Arguments can begin in many ways, but sometimes they begin with a statement of perspective or opinion on the part of the writer who suggests an idea or plan be considered or accepted. In other words, the writer offers a proposition to the reader, claiming perhaps that something is true (for example, dogs make better pets than cats) or that someone should do something (for example, Americans should adopt a vegetarian lifestyle).
A strong argument is supported with reasons and evidence designed to convince the reader to come to the same conclusion as the writer (that dogs make better pets than cats or that Americans should adopt a vegetarian lifestyle). Conclusions may be based on two types of reasoning, or methods of structuring an argument logically: inductive reasoning and deductive reasoning.
Here’s how inductive reasoning works. You notice that every time you eat a hot dog with chili and onions, you get indigestion.
You come to the logical conclusion that you should avoid hot dogs with chili and onions in order to avoid indigestion.

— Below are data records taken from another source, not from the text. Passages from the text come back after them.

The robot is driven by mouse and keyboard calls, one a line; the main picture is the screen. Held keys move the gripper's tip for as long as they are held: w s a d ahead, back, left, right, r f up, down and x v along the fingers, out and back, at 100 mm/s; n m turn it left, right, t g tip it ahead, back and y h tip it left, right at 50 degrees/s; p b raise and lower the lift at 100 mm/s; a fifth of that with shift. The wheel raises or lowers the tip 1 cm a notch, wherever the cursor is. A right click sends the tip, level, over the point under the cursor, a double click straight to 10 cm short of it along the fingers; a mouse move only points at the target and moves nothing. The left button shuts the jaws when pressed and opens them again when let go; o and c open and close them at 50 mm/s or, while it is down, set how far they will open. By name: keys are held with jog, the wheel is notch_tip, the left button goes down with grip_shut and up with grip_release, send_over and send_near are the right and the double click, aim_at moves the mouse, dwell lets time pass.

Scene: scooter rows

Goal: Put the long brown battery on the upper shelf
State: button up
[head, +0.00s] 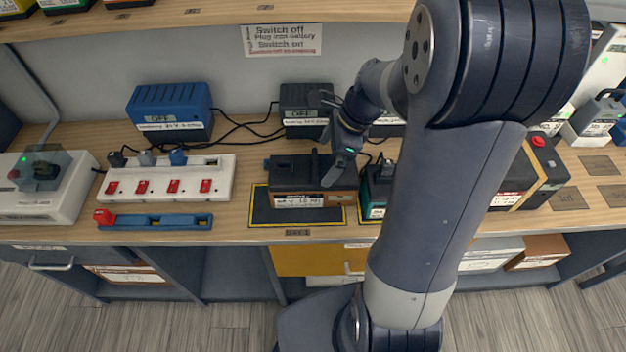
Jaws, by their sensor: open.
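A brown battery with a dark top and a white label (312,200) sits in a yellow-edged bay on the worktop, at the middle of the head view. It is the brown battery nearest my gripper; its full length is partly hidden by the gripper. My gripper (329,145) is open, just above and beside the right end of this battery. I cannot tell whether a finger touches it. The upper shelf (200,17) runs along the top of the view, with several batteries at its left end and a bare stretch right of them.
A blue charger (171,110), a black charger (305,108) and a white switch strip (170,180) stand left of and behind the bay. A green battery (376,188) sits close on the right. A red-buttoned battery (540,170) stands farther right. My arm hides the middle right.

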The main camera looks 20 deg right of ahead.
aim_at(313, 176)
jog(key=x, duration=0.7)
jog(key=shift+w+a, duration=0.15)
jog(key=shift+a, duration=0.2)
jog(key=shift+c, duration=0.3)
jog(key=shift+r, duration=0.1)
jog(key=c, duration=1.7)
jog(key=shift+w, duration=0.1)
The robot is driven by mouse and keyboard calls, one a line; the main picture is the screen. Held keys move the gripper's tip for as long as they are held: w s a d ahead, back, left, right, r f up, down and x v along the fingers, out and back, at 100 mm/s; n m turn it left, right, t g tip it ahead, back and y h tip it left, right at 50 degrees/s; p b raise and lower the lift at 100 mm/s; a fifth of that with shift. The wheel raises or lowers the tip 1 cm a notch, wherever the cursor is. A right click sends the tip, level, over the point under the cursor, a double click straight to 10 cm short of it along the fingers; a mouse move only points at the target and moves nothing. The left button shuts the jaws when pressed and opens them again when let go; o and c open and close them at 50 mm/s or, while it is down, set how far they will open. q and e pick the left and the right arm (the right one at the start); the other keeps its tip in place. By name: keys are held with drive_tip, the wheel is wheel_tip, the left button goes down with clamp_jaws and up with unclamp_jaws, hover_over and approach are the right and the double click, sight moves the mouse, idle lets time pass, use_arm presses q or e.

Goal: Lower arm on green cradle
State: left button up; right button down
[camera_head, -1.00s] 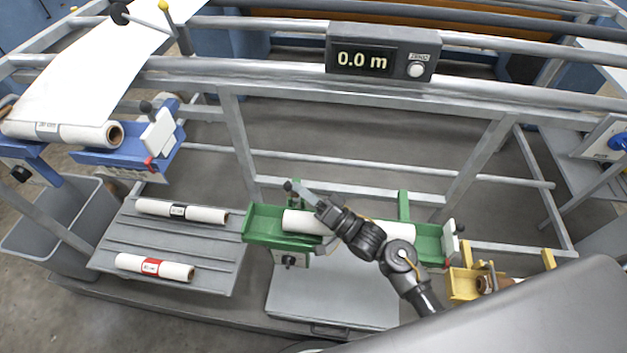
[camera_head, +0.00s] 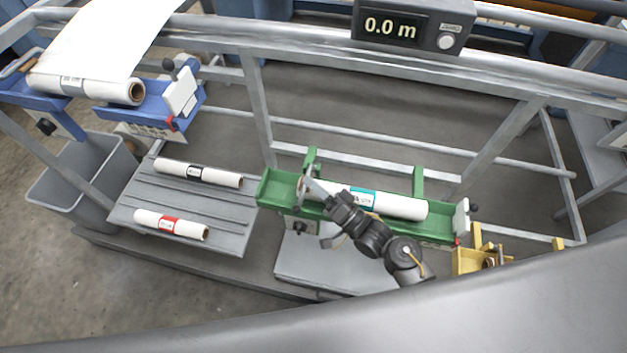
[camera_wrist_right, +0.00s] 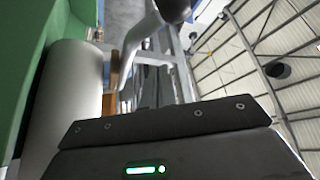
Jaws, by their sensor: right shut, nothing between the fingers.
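The green cradle (camera_head: 440,229) stands right of centre in the head view. A white roll (camera_head: 402,207) with a teal label lies in it. My right gripper (camera_head: 316,187) is shut and empty, at the left end of this roll; I cannot tell whether it touches it. A light grey bar shows at its tip; I cannot tell finger from cradle arm there. In the right wrist view, a curved silver arm with a dark knob (camera_wrist_right: 140,42) rises beyond the roll's brown core (camera_wrist_right: 115,70). The green cradle wall is at the left there. My left gripper is out of view.
A grey rack (camera_head: 190,197) at left bears two white rolls, with black and red labels. A blue cradle (camera_head: 150,116) holds a web-fed roll behind it. A yellow cradle (camera_head: 467,262) is at right.

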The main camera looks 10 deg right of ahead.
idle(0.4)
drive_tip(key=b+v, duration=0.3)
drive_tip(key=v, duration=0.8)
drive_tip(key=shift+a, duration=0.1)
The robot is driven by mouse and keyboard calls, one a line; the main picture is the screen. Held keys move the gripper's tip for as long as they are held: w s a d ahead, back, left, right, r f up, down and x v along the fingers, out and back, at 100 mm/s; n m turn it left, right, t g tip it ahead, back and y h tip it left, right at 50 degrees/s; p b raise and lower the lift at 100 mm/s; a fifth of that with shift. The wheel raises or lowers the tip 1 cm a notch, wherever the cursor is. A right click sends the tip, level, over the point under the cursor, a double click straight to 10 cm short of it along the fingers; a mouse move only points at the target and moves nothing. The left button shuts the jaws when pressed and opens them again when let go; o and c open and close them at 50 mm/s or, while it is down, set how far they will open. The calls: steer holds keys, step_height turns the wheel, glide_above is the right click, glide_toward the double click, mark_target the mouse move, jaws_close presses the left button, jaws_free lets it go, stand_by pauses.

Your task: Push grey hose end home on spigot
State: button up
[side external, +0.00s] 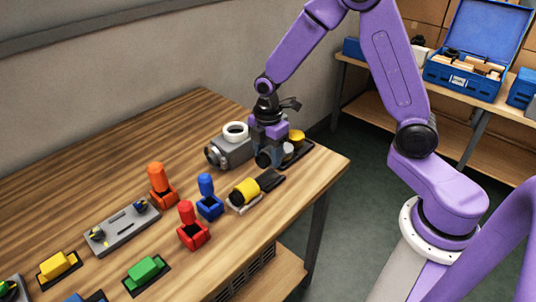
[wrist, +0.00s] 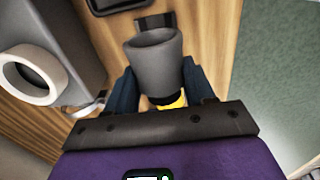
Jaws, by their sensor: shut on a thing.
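My gripper (side external: 268,156) is at the far right part of the table, just right of a grey tank unit (side external: 230,151). In the wrist view the gripper (wrist: 160,85) is shut on a grey, cup-like cylinder (wrist: 154,55), which looks like the hose end. Its wide end points away from the wrist. The tank unit (wrist: 75,45) stands to its left, with a white ring-shaped neck (wrist: 30,76) that also shows in the side view (side external: 236,131). The held part is apart from this ring. I cannot tell which fitting is the spigot.
A yellow cap (side external: 296,136) on a dark base stands close right of the gripper. A yellow-and-black part (side external: 245,191), a blue part (side external: 208,197), a red part (side external: 191,226) and an orange part (side external: 158,184) stand nearer. Bare wood lies left of the tank unit.

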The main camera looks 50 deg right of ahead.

Inductive reasoning, also called informal or everyday logic, is a process of making observations and drawing probable conclusions based on those observations. For example, detectives at a crime scene may observe a broken window and conclude that the burglar’s method of entry was through that window. They may notice that the only item missing from the scene is a valuable painting and assume that the burglary was not random. Whoever broke in knew exactly what he was after: the painting. Inference, therefore, forms the basis of inductive reasoning. The detectives’ conclusions are reasonable given what they have observed.
Now, consider the following example of inductive reasoning. Pay attention to how a generalization, a type of conclusion, can be made from considering specific observations.

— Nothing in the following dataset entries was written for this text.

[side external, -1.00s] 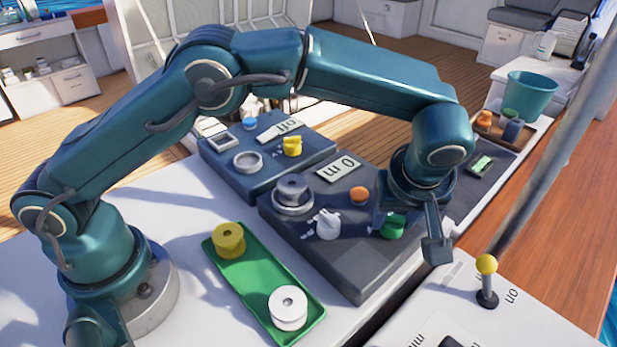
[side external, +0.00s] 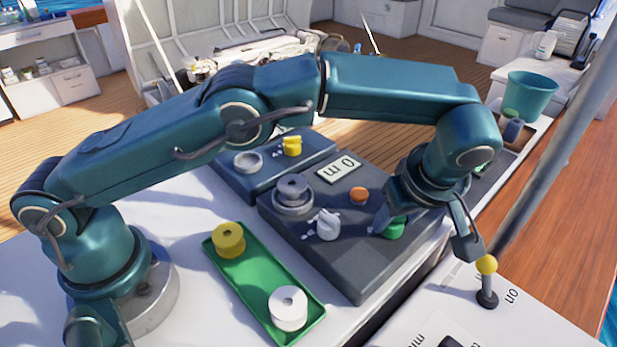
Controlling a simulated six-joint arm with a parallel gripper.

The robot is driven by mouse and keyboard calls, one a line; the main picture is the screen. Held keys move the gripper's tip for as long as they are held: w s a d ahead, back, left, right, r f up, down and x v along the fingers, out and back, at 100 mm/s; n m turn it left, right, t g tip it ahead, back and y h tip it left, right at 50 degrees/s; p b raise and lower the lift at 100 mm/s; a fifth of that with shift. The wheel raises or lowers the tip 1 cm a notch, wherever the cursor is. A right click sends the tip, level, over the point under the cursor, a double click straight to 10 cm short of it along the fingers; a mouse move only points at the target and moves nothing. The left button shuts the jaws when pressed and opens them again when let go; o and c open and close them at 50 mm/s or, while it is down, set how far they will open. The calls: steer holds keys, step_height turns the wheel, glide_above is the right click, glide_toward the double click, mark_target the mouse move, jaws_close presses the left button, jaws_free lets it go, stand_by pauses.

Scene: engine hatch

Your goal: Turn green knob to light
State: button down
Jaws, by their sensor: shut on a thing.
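The green knob (side external: 393,229) sits at the right front of the dark grey panel (side external: 350,275). My gripper (side external: 389,216) reaches down to it from above and is shut on it. The wrist hides the knob's upper part and most of the fingers. A slim bracket hangs from the wrist at right, apart from the knob. I cannot make out the knob's pointer or which mark it faces.
A white knob (side external: 327,227), an orange button (side external: 359,194) and a grey round knob (side external: 292,191) stand close by on the panel. A green tray (side external: 258,283) holds yellow and white spools. A yellow-tipped lever (side external: 487,265) stands near the wrist bracket.

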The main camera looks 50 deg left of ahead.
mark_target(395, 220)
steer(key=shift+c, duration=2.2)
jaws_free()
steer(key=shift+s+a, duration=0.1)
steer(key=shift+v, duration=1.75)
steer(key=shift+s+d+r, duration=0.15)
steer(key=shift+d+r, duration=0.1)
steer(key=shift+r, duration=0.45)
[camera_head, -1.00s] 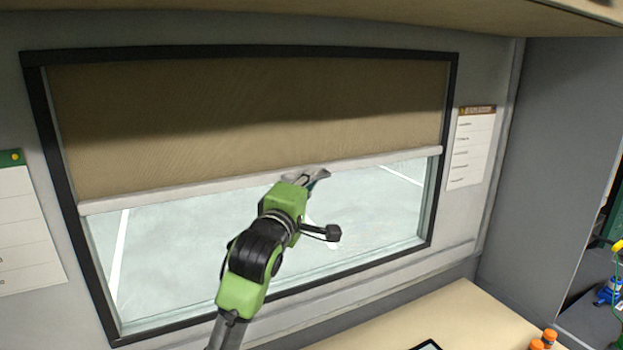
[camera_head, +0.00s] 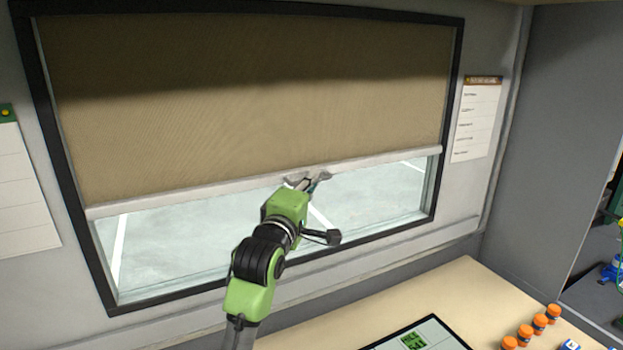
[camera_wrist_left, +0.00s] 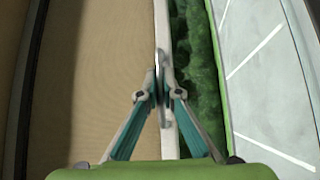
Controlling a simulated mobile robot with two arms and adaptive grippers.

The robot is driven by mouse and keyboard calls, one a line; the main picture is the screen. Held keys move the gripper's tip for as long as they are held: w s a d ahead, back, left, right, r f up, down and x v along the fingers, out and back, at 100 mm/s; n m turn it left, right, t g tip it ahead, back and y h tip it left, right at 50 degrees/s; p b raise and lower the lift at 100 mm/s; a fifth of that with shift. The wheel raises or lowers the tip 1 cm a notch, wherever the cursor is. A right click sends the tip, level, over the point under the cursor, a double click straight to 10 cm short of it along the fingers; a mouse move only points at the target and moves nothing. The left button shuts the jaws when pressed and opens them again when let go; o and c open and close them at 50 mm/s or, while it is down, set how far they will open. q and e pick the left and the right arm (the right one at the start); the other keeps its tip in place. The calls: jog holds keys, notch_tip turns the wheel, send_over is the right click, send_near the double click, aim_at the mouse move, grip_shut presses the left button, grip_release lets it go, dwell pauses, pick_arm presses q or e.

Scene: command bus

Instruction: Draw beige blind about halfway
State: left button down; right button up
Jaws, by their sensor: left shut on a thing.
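The beige blind (camera_head: 245,110) hangs in a dark-framed window and covers well over half of its height. Its pale bottom bar (camera_head: 180,195) runs across the window, with bare glass below it. My left gripper (camera_head: 308,181) is at the bar, a little right of its middle. In the left wrist view, the gripper's fingers (camera_wrist_left: 160,95) are closed together on the bar (camera_wrist_left: 163,30), with the beige fabric (camera_wrist_left: 105,80) to the left. The fingertips partly hide the bar there. My right gripper is not in view.
Below the window is a beige desk (camera_head: 470,300) with a dark-edged tablet (camera_head: 425,335) and several orange-capped bottles (camera_head: 525,331). Paper notices hang on the wall left (camera_head: 22,190) and right (camera_head: 476,120) of the window. A grey partition (camera_head: 565,130) stands at the right.

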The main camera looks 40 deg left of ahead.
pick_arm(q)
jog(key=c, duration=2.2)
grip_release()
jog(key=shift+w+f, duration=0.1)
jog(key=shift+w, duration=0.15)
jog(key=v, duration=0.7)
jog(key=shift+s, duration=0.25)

Specific observation # 1: The original Star Wars movie is the sixth largest moneymaker of all time.
Specific observation # 2: The number one movie at the box office in 2004 was Shrek 2.
Specific observation # 3: Spiderman broke many box office records in 2002.

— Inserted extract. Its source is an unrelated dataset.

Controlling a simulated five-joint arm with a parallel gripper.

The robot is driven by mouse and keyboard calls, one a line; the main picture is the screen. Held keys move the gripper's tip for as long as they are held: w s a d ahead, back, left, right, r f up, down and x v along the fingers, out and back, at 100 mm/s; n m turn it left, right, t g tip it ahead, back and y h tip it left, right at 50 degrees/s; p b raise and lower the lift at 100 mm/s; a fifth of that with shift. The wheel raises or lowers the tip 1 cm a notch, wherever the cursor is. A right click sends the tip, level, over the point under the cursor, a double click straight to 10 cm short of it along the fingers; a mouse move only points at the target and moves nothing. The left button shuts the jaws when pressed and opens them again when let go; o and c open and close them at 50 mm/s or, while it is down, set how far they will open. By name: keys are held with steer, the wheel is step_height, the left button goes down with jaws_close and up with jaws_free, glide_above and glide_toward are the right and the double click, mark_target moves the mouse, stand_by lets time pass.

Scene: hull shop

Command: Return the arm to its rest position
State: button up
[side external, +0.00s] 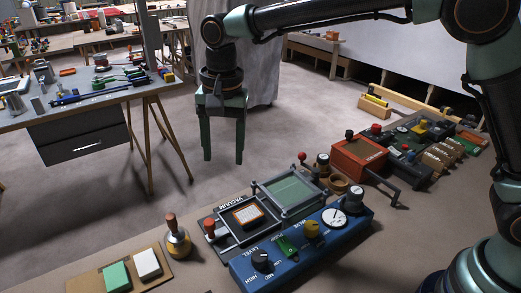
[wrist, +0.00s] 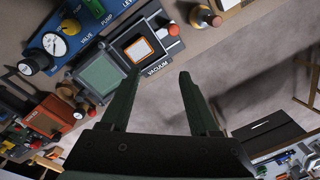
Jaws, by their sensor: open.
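My gripper (side external: 223,155) hangs pointing down, above and behind the bench edge near the vacuum station. Its two fingers are apart with nothing between them. In the wrist view the open fingers (wrist: 160,95) reach toward the black vacuum station (wrist: 140,45), which holds a white pad with an orange rim. In the side view the same station (side external: 222,243) lies below my gripper, clear of the fingertips. My arm reaches in from the right.
A blue control panel (side external: 300,247) with knobs and a gauge stands at the front. A green framed plate (side external: 290,190), an orange box (side external: 358,158) and a wooden-handled tool (side external: 177,238) stand nearby. A board (side external: 75,283) holds green and white blocks. Another table (side external: 75,118) stands behind.

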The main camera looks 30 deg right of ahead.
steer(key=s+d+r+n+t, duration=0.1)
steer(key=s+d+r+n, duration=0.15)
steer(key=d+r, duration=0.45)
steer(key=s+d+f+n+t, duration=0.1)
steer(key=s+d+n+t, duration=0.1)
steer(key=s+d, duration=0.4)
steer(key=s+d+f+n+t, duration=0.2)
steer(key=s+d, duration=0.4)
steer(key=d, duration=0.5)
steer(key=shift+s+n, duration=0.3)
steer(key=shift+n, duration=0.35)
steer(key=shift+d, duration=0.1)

Generalization: Science fiction and fantasy films do very well at the box office.
Note: To avoid an error in logic known as the hasty generalization, a conclusion based on insufficient evidence, make sure you include enough accurate examples to prove your point.
Keep in mind that an inductive argument can only demonstrate that the conclusion is probably true.
Specific observation: Tonya is seen walking from her car to her home with a set of golf clubs.
Specific observation: Tonya’s husband, Jack, loves golf, and tomorrow is his birthday.
General conclusion: Tonya has bought the set of golf clubs for Jack.
The example of inductive reasoning is dependent on human observation. The probability is good that the clubs are a gift for Jack. However, the possibility also exists that Tonya may have taken up golf herself.
Deductive reasoning is the opposite of inductive reasoning.
|Specific Observations||General Conclusion|
|General Conclusion||Specific Observations|
In deductive reasoning, the argument starts with a general conclusion and then examines examples to reach a specific observation.
General conclusion: Drivers who use their cell phones in a school zone will be ticketed.
Example: Tom used his cell phone in a school zone.
Specific observation: Tom got a ticket.
The example above takes the form of a syllogism, or a form of a deductive argument that consists of a major premise (general), minor premise (related fact), and a conclusion (based on the major and minor premises). Here’s the example again with new labels.
Major premise: Drivers who use their cell phones in a school zone will be ticketed.
Minor premise: A policeman was present in the school zone when Tom used his cell phone.
Conclusion: Therefore, Tom got a ticket.
When you reason deductively, you can say therefore with certainty if your facts are firm from the beginning.
Think you can tell the difference between inductive and deductive reasoning? In the exercise that follows, you will identify each line of reasoning as inductive or deductive. Remember that inductive reasoning moves from the specific to the general, while deductive reasoning moves from the general to the specific.
Solid reasoning may take the form of inductive or deductive reasoning, important tools that have been used throughout history. Keep in mind the following when you create arguments.
The deductive argument works best when you have strong major and minor premises (often known as examples). The conclusion or observation then validly follows from those premises, as shown below.
Major premise or known fact: All swimmers are in the water.
Minor premise or known fact: John is swimming.
Conclusion: Therefore, John is in the water.
The inductive method is effective when you have access to lots of particular, specific pieces of evidence that you believe will demonstrate a general point, or conclusion, as shown in the example below.
Specific evidence: Candidate X served as mayor of Dallas before being elected to the Texas State House of Representatives.
Specific evidence: She was then elected to the United States Senate, where she chaired the Foreign Affairs Committee for six years.
Specific evidence: The president then appointed Candidate X as ambassador to Mexico.
General point or conclusion: Given her successful performance in elected and appointed positions and her experience with foreign affairs, the party should nominate her for president.